Dataset rows
========

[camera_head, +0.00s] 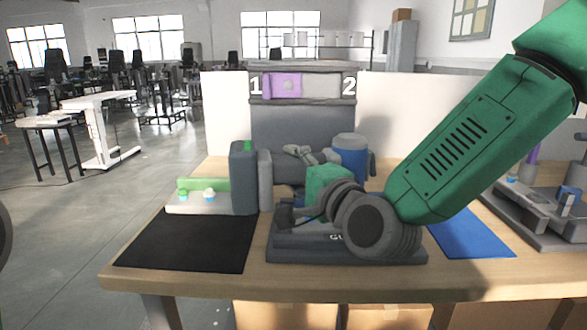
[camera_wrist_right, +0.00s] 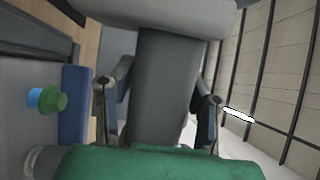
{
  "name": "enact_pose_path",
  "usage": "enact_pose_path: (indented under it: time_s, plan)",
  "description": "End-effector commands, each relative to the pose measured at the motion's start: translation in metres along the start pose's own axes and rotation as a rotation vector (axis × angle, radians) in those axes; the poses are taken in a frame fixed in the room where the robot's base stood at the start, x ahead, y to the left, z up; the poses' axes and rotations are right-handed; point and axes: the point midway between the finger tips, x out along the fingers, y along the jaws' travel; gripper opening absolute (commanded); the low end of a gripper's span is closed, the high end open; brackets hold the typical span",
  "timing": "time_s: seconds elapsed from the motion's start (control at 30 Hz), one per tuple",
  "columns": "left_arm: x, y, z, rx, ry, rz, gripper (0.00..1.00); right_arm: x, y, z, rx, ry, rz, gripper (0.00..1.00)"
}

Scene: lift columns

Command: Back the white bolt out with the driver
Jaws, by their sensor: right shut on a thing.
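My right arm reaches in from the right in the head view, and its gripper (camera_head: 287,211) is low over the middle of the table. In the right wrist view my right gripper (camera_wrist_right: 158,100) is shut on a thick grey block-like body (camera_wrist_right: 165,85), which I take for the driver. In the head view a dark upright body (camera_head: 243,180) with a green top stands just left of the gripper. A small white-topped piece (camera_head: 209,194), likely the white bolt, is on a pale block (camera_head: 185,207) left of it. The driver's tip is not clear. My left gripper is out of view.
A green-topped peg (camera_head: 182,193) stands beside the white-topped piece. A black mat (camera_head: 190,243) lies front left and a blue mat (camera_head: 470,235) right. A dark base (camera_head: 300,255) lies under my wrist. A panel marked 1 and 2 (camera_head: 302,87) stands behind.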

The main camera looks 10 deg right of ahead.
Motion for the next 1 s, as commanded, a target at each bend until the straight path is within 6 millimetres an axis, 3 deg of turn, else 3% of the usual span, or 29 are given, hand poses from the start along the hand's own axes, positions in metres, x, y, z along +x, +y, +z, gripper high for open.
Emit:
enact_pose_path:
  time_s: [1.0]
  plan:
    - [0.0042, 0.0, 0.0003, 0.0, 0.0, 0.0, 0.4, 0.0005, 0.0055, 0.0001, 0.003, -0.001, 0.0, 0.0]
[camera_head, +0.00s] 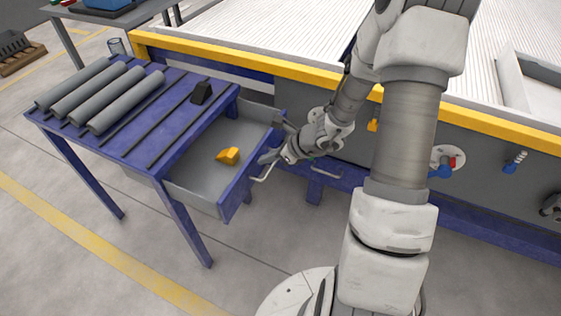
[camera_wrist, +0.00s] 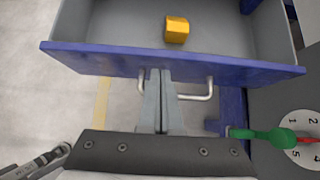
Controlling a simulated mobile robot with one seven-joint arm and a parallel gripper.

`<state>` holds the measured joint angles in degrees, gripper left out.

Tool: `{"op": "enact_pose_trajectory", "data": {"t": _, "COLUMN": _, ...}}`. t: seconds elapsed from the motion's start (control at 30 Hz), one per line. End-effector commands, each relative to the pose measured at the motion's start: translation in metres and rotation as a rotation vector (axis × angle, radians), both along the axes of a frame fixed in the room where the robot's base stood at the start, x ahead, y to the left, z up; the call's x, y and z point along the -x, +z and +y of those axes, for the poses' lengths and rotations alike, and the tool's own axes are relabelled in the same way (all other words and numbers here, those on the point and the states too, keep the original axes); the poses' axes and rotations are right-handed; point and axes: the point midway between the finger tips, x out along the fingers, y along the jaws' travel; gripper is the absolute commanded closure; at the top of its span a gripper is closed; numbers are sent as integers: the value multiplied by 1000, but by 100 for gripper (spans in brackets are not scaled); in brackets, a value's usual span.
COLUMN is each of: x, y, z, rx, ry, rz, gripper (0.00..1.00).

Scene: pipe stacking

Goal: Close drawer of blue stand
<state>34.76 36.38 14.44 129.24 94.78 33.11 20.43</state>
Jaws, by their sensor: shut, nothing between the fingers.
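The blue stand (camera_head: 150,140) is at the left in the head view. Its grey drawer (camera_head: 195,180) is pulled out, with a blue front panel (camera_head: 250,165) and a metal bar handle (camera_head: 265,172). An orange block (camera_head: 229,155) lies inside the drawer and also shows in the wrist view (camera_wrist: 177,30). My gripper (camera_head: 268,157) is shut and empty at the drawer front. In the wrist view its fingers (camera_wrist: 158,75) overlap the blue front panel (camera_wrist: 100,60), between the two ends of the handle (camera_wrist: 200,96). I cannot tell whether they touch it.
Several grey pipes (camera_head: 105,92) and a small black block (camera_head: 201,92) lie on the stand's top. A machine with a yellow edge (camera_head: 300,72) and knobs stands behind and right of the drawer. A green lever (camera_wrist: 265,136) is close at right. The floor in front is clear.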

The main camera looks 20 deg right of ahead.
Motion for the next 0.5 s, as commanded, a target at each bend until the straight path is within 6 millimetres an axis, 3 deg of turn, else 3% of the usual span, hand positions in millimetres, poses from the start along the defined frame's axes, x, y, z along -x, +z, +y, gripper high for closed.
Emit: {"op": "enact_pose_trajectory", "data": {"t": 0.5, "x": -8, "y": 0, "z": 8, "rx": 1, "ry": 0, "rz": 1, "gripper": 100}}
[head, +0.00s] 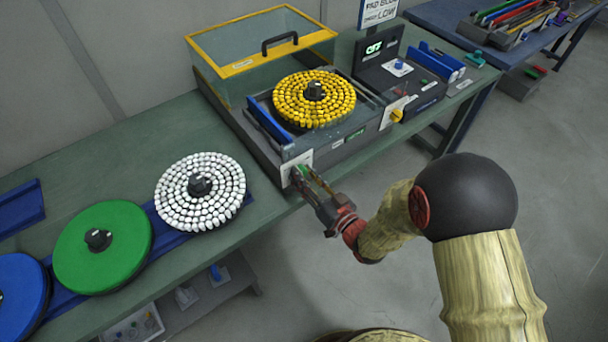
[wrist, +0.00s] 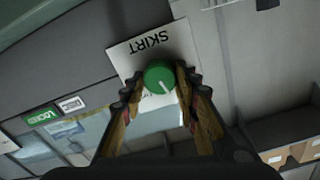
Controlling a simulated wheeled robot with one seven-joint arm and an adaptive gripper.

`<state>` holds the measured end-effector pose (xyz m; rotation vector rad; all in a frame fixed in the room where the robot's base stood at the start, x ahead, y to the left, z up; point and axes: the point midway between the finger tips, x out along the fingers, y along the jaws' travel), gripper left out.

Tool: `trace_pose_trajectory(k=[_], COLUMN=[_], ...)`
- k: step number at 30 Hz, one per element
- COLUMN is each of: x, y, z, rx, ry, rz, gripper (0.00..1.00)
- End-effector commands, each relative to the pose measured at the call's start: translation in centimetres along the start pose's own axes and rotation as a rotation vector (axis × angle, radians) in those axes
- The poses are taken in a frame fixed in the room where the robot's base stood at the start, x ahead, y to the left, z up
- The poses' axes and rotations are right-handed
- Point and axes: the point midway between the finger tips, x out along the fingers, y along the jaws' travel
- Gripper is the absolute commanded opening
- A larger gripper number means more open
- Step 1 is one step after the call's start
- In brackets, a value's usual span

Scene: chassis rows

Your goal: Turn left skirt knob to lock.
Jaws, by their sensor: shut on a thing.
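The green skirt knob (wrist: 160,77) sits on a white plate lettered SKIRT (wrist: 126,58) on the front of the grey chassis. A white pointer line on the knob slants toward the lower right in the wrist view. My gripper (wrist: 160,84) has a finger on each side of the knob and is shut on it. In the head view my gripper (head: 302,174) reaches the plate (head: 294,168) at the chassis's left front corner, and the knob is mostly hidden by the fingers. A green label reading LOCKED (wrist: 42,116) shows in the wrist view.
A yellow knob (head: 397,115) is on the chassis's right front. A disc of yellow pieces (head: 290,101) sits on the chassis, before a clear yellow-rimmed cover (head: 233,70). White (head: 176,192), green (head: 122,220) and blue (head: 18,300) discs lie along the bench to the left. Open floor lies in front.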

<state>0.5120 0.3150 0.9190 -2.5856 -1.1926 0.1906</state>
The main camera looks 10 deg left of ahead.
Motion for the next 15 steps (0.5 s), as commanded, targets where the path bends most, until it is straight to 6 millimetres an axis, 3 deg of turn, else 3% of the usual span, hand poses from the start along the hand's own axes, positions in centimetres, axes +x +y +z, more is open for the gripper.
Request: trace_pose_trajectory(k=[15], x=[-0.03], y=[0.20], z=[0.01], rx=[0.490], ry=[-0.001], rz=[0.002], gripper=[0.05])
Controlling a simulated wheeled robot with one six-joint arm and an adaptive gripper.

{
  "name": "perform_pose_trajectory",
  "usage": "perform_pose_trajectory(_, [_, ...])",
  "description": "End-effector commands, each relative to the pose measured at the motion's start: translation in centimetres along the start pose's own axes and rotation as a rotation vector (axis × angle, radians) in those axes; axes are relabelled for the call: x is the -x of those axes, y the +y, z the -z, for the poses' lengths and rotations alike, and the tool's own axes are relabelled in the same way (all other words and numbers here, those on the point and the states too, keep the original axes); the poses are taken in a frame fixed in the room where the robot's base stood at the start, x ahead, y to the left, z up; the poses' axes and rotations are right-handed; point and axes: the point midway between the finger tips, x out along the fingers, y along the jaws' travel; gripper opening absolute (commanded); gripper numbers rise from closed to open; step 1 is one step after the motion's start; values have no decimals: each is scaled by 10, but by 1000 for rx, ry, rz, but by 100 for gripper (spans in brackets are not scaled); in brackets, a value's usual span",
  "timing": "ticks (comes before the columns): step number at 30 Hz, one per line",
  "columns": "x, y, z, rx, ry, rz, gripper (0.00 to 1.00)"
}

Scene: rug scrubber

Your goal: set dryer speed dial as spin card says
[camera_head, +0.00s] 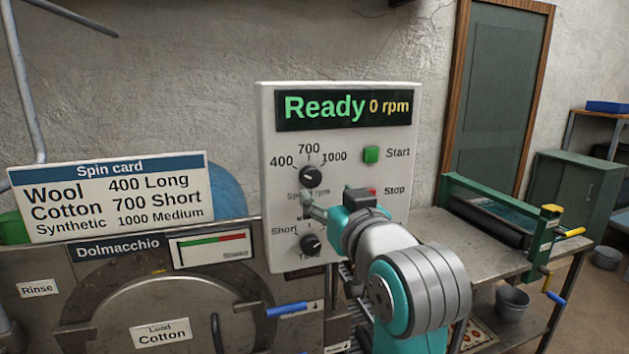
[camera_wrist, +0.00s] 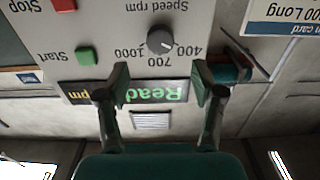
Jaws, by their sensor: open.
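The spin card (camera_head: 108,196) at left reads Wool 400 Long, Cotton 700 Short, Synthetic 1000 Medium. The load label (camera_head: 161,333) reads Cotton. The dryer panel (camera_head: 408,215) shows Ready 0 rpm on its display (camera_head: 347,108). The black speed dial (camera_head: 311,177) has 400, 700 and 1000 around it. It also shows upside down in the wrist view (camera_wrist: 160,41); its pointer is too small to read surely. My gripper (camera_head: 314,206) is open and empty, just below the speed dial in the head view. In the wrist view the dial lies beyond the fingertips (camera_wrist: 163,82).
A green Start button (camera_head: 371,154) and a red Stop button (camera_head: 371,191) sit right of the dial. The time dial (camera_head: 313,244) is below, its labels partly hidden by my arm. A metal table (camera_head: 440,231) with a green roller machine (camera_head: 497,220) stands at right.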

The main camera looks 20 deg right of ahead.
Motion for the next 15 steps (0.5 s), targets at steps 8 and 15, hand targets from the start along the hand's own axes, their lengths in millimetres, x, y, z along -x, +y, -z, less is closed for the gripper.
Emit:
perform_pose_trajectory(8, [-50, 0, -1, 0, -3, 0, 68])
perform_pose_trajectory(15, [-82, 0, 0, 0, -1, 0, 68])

========

Exactly repeat the lines from the line with "- k: step number at 30 Hz, one per element" to the line with "- The poses'", including both, and output nothing else.

- k: step number at 30 Hz, one per element
- COLUMN is each of: x, y, z, rx, ry, rz, gripper (0.00..1.00)
- End-effector commands, each relative to the pose measured at the call's start: translation in centimetres along the start pose's own axes and rotation as a rotation vector (axis × angle, radians) in those axes
- The poses are taken in a frame fixed in the room where the robot's base stood at the start, x ahead, y to the left, z up
- The poses' axes and rotations are right-handed

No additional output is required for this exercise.